More on Berkeley Art Museums and Galleries

There are just two more weekends left of my exhibit at the Berkeley Historical Society. The official closing day is Saturday, April 2, but it will also be open on Sunday, the 3rd, 2-4 p.m., for a talk by Aleta George about her biography of poet Ina Coolbrith (who, by the way, was one of Albert Bender’s many friends; the Bender Papers at Mills College contain 85 letters she wrote him beginning in 1917).

An exciting and serendipitous discovery during my research for the exhibit was a 1929 Sanborn map of the Cal campus, with the building that was the University Art Gallery from 1934 to 1970 labeled “Bender Art Museum.” I think the map was tweeted by someone at the Bancroft Library. According to the Centennial Record of the University of California (1967) list of buildings, it was in 1931 that the power and steam plant operations moved out of John Galen Howard’s 1904 brick building, but this map shows that its future use as an art gallery was already contemplated in 1929, and that the university was proposing to name it the Bender Art Museum. Art professor Eugen Neuhaus is credited with the idea of converting the building to an art gallery. At the building dedication, Provost Monroe Deutsch gave Albert Bender most of the credit for making it happen:

. . . though the University of California had no art gallery, with faith in the future and an eagerness to provide the material for a great art gallery, which he saw one day coming, he gave us paintings, marbles, and other works of art, even though he realized that for a time some would have to be stored and others serve merely to embellish the previously austere offices of the President and myself.

The Class of 1933 made a monetary gift that covered part of the cost of the renovation, and Albert “proceeded at once in characteristic fashion to go out and tell his friends how important the enterprise was and to secure the necessary additional funds to supplement the gift of the class. But he did not stop with this. He threw himself into the whole process of converting the Power House into a suitable place for works of art.”

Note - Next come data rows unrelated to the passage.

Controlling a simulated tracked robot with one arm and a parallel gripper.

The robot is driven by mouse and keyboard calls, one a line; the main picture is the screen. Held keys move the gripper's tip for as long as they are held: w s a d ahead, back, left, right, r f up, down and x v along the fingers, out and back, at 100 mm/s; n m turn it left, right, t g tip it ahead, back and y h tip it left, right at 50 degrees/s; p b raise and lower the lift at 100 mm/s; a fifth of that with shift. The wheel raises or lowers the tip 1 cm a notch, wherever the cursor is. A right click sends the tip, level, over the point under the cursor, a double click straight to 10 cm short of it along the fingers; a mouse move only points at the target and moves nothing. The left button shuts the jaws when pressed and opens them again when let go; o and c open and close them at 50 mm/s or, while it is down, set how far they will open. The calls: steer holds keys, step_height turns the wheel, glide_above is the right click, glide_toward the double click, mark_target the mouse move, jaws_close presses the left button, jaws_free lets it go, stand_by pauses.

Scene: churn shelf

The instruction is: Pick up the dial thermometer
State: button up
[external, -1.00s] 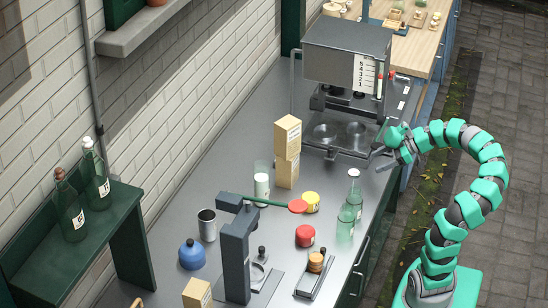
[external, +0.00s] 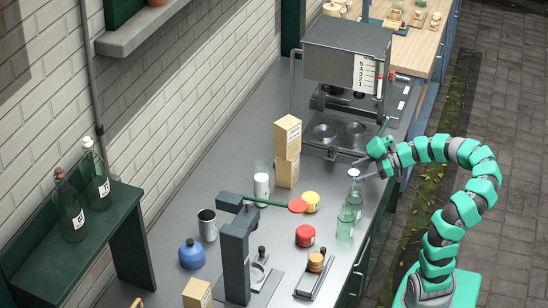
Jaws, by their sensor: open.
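I cannot pick out the dial thermometer for certain. A red disc (external: 298,206) at the end of a green rod shows above the middle of the counter, beside a dark grey stand (external: 236,262); I cannot tell whether it is a dial. My gripper (external: 368,160) is open and appears empty at the counter's right edge, in front of the grey machine. In the picture its fingertips lie close to the top of a clear green bottle (external: 355,197); I cannot tell whether they touch.
A second green glass (external: 345,224) stands by the bottle. The grey machine (external: 347,50) stands behind.

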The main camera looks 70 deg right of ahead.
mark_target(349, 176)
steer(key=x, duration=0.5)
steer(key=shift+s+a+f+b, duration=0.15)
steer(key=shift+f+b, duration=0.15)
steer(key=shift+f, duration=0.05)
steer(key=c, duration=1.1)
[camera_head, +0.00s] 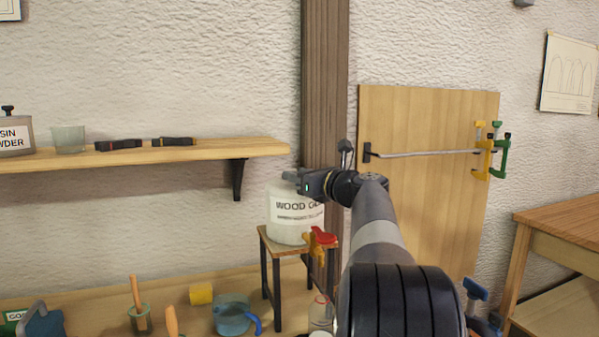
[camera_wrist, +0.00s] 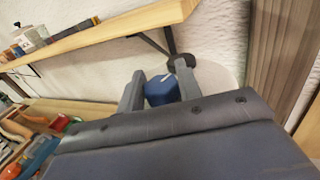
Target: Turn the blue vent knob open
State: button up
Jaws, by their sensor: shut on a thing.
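The blue vent knob (camera_wrist: 161,92) sits between the two fingers of my gripper (camera_wrist: 160,88) in the wrist view. My gripper is shut on it. A short pale mark shows on the knob's top. The white wood glue jug (camera_head: 290,232) stands on a small wooden stand in the head view. My gripper (camera_head: 294,179) is at the top of this jug, reaching in from the right. The knob is hidden behind my gripper in the head view. A red-handled tap (camera_head: 322,236) is low on the jug's front right.
A wall shelf (camera_head: 200,153) is to the left, with its black bracket (camera_head: 237,180) near the jug. A wooden post (camera_head: 325,90) rises behind. The bench (camera_head: 100,300) below holds a blue jug (camera_head: 232,318), a yellow piece (camera_head: 201,294) and tools. Clamps (camera_head: 490,152) hang at right.

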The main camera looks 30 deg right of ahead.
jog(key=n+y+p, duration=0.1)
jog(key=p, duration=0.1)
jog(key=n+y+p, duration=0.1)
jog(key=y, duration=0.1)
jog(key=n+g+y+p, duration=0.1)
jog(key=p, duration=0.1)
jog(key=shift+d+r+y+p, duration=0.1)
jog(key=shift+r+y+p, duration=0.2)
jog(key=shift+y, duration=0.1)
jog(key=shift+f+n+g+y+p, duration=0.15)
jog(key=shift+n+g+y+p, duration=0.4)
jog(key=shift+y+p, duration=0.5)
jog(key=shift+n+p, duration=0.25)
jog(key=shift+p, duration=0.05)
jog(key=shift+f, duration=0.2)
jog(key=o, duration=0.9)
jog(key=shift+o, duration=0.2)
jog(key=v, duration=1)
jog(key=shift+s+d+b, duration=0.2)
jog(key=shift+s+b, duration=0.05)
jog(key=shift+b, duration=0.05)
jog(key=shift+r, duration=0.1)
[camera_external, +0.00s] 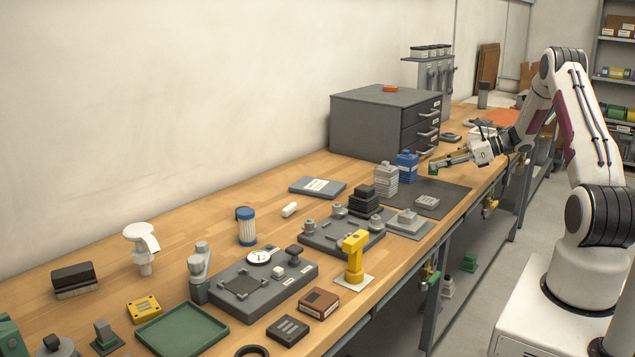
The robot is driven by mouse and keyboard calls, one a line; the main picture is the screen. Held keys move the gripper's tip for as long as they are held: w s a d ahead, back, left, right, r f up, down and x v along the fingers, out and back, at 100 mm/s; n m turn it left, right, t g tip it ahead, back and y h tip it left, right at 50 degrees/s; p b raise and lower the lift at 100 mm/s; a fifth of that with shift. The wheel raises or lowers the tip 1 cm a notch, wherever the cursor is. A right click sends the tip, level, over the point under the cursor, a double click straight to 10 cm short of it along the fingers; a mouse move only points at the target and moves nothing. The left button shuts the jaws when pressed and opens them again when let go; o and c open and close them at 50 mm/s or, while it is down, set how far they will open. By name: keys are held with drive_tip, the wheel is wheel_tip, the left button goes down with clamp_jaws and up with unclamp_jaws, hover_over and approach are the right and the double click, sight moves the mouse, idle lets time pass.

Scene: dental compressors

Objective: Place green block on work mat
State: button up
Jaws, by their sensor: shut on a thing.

Deutsch wrote in a letter to Albert,

I feel confident we are now laying the foundations of what will some day be a magnificent art gallery, something of which the State will have a right to be proud. Neither you nor I will be here to see it but in spirit at least we can frequent its halls and rejoice in the accomplishment of a dream. And when that day comes I shall pat you on your immaterial back and say, “Albert, you see what you have accomplished.”

The latest incarnation of that dream opened as the Berkeley Art Museum and Pacific Film Archive where the campus meets downtown Berkeley on January 31, 2016.